In the third partnership of its kind between Total SE and the Adani Group, Total will take a 20% stake in renewable power company Adani Green Energy Ltd (AGEL) — the world’s largest solar developer — by way of acquiring shares held by the promoter group.
Last year, we reported on Adani Green Energy’s announcement of its intention to invest $6 billion toward Indian solar projects.
French firm to buy stake in India’s Adani
The French company will acquire 50% of a 2.35-gigawatt (GW) portfolio of operating solar assets owned by AGEL in a deal worth $2.5 billion, Total said in a statement. Total will also have a seat on the AGEL board.
Total SE CEO Patrick Pouyanné called the move a “major milestone” in the company’s strategy in the renewable energy business in India.
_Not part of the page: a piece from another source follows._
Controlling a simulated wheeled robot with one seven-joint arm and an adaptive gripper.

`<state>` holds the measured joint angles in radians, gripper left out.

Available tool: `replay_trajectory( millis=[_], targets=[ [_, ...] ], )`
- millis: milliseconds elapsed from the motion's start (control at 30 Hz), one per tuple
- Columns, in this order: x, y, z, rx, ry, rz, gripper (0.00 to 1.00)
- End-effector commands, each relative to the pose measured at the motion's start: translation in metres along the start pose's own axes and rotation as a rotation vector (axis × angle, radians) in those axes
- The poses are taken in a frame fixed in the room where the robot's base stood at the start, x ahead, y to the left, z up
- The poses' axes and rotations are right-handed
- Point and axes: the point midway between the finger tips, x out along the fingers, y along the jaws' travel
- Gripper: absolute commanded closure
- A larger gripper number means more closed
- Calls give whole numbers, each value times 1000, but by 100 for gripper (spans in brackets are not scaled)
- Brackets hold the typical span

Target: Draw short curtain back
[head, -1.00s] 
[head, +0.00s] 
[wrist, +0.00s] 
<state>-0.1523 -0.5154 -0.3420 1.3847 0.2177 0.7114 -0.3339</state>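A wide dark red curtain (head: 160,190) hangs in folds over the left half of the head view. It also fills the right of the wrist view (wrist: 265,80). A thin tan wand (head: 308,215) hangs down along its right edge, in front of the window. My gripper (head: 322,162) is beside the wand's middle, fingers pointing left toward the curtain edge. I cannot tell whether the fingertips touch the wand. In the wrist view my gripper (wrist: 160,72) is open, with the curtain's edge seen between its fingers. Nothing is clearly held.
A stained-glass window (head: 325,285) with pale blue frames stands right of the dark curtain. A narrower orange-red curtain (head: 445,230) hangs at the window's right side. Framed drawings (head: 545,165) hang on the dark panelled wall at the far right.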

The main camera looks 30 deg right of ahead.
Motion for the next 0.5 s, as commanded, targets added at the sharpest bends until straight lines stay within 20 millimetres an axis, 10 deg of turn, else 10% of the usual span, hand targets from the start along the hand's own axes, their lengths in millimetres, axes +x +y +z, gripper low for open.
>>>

Pouyanné also cited the size of the Indian market in touting the deal’s significance.
“We have a shared vision of developing renewable power at affordable prices to enable a sustainable energy transformation in India,” Adani Group chairman Gautam Adani said. “We look forward to working together towards delivering India’s vision for 450 GW of renewable energy by 2030.”
Adani is now the second Indian company to raise money in this manner.
Last year, industrialist Mukesh Ambani raised U.S. $27 billion from Facebook, Google and private-equity investors for his technology and retail ventures.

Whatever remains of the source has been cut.